### Robot trajectory data
□ □ □ □

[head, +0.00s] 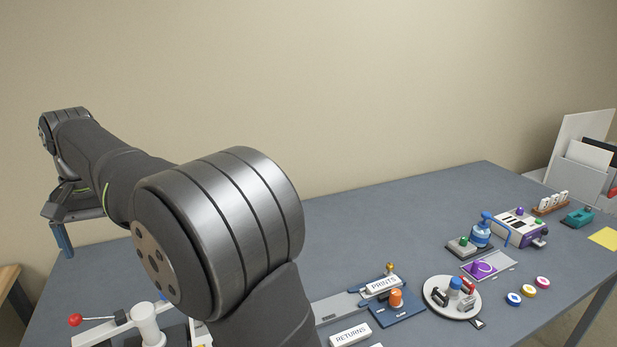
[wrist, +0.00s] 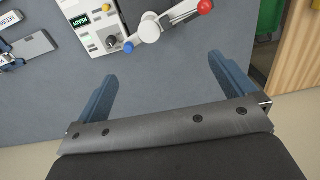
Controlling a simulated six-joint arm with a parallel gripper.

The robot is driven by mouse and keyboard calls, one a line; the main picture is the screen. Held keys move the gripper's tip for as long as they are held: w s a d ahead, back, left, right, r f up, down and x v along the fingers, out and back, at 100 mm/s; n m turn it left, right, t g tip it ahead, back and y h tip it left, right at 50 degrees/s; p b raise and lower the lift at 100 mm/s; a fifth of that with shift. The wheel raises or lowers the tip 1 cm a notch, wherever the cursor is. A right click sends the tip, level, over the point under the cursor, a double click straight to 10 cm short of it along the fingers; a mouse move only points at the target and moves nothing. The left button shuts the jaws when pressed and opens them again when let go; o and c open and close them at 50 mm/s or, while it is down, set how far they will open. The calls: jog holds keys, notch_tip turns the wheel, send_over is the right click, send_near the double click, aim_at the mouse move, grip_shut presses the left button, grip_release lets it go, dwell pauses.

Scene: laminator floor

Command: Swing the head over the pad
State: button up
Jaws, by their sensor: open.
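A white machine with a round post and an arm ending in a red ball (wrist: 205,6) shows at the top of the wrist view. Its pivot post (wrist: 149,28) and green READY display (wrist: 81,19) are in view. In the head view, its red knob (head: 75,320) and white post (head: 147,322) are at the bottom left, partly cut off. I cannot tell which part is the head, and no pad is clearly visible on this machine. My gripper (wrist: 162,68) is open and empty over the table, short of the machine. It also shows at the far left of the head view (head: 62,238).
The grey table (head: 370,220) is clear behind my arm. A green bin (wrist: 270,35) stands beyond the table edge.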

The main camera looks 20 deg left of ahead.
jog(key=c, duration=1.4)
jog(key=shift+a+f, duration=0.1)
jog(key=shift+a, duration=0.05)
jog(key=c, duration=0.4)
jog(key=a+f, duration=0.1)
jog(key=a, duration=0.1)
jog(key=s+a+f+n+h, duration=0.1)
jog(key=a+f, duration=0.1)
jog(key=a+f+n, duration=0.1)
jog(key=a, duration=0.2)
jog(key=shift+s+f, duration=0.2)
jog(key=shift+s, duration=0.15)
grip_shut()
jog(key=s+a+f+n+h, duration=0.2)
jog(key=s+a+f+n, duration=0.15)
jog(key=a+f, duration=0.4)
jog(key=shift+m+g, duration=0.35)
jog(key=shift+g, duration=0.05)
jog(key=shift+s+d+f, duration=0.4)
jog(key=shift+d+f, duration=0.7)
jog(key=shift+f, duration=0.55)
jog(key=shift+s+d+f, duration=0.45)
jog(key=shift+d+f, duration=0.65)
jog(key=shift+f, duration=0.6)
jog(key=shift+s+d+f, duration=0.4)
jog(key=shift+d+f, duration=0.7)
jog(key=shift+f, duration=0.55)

□ □ □ □

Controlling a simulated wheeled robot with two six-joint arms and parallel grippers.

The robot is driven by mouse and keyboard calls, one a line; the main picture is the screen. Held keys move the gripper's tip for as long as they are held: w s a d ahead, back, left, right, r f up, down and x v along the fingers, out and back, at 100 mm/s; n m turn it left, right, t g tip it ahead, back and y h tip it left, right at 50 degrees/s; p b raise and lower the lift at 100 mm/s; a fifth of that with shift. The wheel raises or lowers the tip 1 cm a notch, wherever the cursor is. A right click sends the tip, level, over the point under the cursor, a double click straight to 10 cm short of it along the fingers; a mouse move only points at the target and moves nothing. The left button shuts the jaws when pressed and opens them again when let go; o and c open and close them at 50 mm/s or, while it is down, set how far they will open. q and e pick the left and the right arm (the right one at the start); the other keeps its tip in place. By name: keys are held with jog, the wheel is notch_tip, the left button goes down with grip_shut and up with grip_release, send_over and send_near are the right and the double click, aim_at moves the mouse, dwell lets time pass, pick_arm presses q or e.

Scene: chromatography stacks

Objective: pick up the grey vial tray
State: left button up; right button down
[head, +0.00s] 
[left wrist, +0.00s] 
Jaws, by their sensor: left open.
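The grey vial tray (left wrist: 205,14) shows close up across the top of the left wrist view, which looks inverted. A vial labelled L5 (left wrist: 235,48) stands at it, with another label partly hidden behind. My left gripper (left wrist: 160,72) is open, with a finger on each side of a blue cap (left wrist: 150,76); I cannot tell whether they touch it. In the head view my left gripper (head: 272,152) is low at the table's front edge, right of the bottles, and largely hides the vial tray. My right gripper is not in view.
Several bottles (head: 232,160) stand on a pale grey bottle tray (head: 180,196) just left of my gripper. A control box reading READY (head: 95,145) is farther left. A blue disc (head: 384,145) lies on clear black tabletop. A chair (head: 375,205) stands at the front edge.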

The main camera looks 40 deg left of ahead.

□ □ □ □

### Problem to work on
Check all the records above and select each line where the string "Scene" is found.

### Written reply
Scene: laminator floor
Scene: chromatography stacks

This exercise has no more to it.